Мои читатели удивятся, если узнают, как много исследований я провожу. Сейчас я пишу роман о бабушке и дедушке, которые становятся родителями. Я читаю всевозможные книги на эту тему. Опрашиваю людей, работающих в таких государственных учреждениях. Когда люди будут читать мою книгу, они не будут знать, сколько материала она вместила. Они будут думать, что сюжет просто легко вышел из-под пера.
Роман похож на жизнь: это веревка с узлами, и качество жизни определяется тем, как их развязать. Я наделяю своих героинь чем-то таким, что им нужно преодолеть. Я позволяю им рассказывать мне, с каким самым большим испытанием они столкнулись и чего больше всего боятся, а потом ставлю на их пути трудности, которые им предстоит преодолевать. Это сделало меня более сострадательной. Я начинаю роман без особой симпатии к своим персонажам, но к концу книги я о них забочусь. Мне приходится выходить из собственной зоны комфорта, чтобы рассказать их истории.
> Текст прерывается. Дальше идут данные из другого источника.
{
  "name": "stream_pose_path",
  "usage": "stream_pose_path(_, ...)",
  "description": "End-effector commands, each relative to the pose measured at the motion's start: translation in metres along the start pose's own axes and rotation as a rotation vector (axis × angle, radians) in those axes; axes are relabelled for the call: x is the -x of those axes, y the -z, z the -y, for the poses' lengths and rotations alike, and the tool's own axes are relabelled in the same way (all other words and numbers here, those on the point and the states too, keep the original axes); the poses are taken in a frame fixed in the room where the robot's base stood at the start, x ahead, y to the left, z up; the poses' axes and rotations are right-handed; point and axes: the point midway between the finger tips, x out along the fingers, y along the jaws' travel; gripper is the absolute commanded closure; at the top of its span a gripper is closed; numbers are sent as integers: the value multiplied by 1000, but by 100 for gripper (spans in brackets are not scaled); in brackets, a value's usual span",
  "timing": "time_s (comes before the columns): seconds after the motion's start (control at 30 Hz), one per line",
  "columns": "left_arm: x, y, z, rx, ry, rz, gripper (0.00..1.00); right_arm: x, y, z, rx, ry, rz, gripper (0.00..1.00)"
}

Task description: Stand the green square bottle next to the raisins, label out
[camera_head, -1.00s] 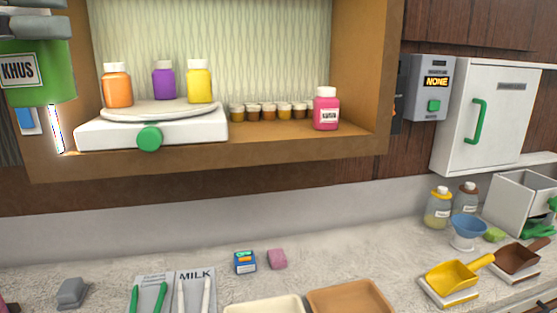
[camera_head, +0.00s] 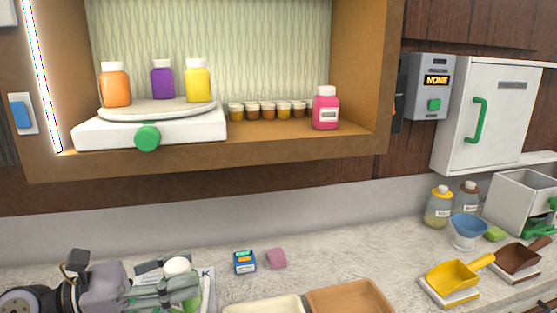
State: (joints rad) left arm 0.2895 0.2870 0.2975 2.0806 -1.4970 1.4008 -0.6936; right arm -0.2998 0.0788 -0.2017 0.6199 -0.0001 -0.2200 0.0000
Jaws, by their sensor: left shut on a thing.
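My left gripper (camera_head: 160,290) is low at the front left, over the counter. It is shut on the green bottle, whose white cap (camera_head: 177,266) and a strip of green body (camera_head: 191,298) show between and behind the fingers. Most of the bottle and its label are hidden, and I cannot tell whether it touches the counter. My right gripper is not in view.
A shelf niche (camera_head: 220,158) holds a white turntable (camera_head: 190,130) with orange, purple and yellow bottles, small cups and a pink bottle (camera_head: 326,110). A blue funnel (camera_head: 468,229), yellow scoop (camera_head: 452,277), brown tray (camera_head: 348,297) and small blue box (camera_head: 244,262) are on the counter.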

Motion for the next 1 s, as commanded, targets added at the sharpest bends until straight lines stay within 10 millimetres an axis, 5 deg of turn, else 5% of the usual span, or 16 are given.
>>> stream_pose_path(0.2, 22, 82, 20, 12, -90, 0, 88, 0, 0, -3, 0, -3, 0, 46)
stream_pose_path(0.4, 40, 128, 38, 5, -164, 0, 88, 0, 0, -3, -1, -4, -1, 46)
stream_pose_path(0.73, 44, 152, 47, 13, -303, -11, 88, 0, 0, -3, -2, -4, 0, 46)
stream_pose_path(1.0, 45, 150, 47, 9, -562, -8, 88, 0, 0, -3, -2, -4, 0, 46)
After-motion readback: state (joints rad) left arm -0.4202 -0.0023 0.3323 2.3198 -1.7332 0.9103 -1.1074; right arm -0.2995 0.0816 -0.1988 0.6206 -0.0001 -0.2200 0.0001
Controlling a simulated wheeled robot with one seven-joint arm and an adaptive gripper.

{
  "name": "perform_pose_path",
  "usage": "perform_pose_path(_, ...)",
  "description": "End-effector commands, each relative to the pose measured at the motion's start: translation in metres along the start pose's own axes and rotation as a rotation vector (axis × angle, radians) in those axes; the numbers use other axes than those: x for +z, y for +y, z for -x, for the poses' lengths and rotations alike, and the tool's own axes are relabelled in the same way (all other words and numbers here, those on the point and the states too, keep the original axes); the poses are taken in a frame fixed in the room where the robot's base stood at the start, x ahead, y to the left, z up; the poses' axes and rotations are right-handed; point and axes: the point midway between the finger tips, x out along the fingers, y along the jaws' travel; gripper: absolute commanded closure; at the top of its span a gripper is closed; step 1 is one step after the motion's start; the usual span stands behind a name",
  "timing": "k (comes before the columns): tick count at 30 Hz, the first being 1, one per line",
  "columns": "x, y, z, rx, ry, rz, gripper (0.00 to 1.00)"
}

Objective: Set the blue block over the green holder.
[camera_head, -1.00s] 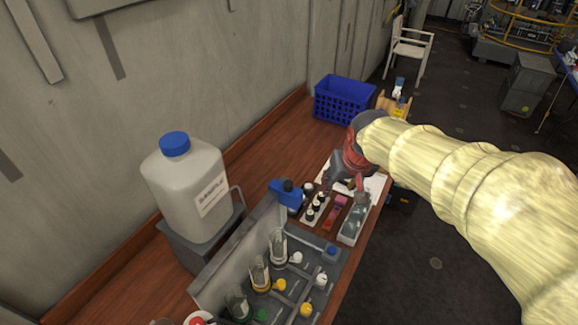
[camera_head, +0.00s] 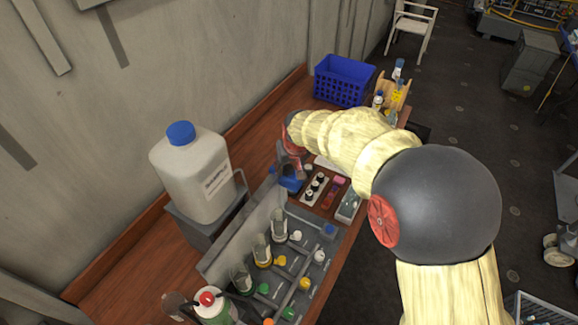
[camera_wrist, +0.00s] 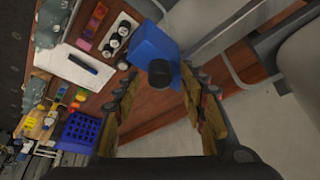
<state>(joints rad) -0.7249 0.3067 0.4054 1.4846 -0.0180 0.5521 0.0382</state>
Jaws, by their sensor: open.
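The blue block (camera_head: 290,181), with a dark round knob, sits on the wooden table beside the far end of the grey rack. In the wrist view the blue block (camera_wrist: 150,45) lies just beyond and between the fingertips. My gripper (camera_wrist: 160,80) is open and empty, pointed at the block. In the head view my gripper (camera_head: 290,163) is right at the block, partly hidden by my arm. Green parts (camera_head: 263,288) show at the near end of the rack, next to a glass vial (camera_head: 241,279). I cannot tell which of these is the green holder.
A large white jug (camera_head: 192,175) stands on a grey stand behind the rack (camera_head: 283,250). A strip of black-capped pieces (camera_head: 315,188) and a pink-red piece (camera_head: 333,190) lie close by. A blue basket (camera_head: 342,82) stands at the far end.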

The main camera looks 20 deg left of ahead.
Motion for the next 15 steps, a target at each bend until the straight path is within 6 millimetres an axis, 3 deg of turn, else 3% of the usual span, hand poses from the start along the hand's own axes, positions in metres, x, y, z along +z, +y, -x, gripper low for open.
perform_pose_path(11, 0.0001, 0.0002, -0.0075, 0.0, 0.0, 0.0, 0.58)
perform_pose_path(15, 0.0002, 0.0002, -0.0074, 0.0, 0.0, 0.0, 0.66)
Я много плачу, когда пишу. В «Слишком поздно», когда умерла мать моего героя, — о мой бог, я была раздавлена. Она оставила в шкафу сумочку с письмами своим детям. Когда я писала эти письма, то ужасно себя чувствовала. Я получила столько отзывов от своих поклонников об этих письмах, и все в один голос повторяют, что хотели бы получить подобное письмо от матери.
Утром я быстро встаю. Не могу дождаться минуты, когда вернусь к своим героиням и буду смотреть, что они собираются сегодня делать. Я нахожусь на одной волне с ними. Когда они влюбляются, я тоже влюбляюсь. Когда чье-нибудь сердце разбито, когда кто-то из них ликует — я все это переживаю. К концу рабочего дня я выжата до капли. Иду на прогулку, делаю какие-то дела, иду в магазин — и кажется, что все вокруг светится. Никто не знает, откуда я только что вернулась. Никто не знает, что я была в Нью-Йорке или Лас-Вегасе. Похоже на то, будто бы я вышла из одного кино и попала в другое.
Когда мне было восемнадцать лет, я пошла на вечерние курсы в колледж в Лос-Анджелесе. Я тогда рассталась с парнем и написала по этому поводу стихотворение. Написала его в блокноте, поскольку днем работала стенографисткой в страховой компании Prudential. Меня испугал сам процесс создания стихотворения. Как будто я была одержима. Я в жизни не писала стихов. Я даже не помню, читала ли я их до этого случая.
Однажды приятель моей соседки по комнате прочитал это стихотворение. Он поинтересовался, хочу ли я его опубликовать в литературном журнале городского колледжа Лос-Анджелеса. Я страшно удивилась. Опубликовать?! Это?! И он это сделал. С того дня, даже если с дерева падал лист, я думала: «Из этого можно что-то сочинить». Я была маленькой дурочкой, пишущей стихи.
Закончилось все тем, что я пошла в Калифорнийский университет в Беркли и выбрала социологию. Я хотела быть социальным работником, потому что знала: мир — это ужасное место. Я надеялась, что, возможно, смогу помочь. В те годы, если вы были черным, то вам давали деньги на то, чтобы поехать в Беркли. Как бы то ни было, мы организовали газету для афроамериканцев под названием «Черные мысли», и там появились какие-то мои стихи. Также я писала редакционные статьи для независимой студенческой газеты Daily Californian.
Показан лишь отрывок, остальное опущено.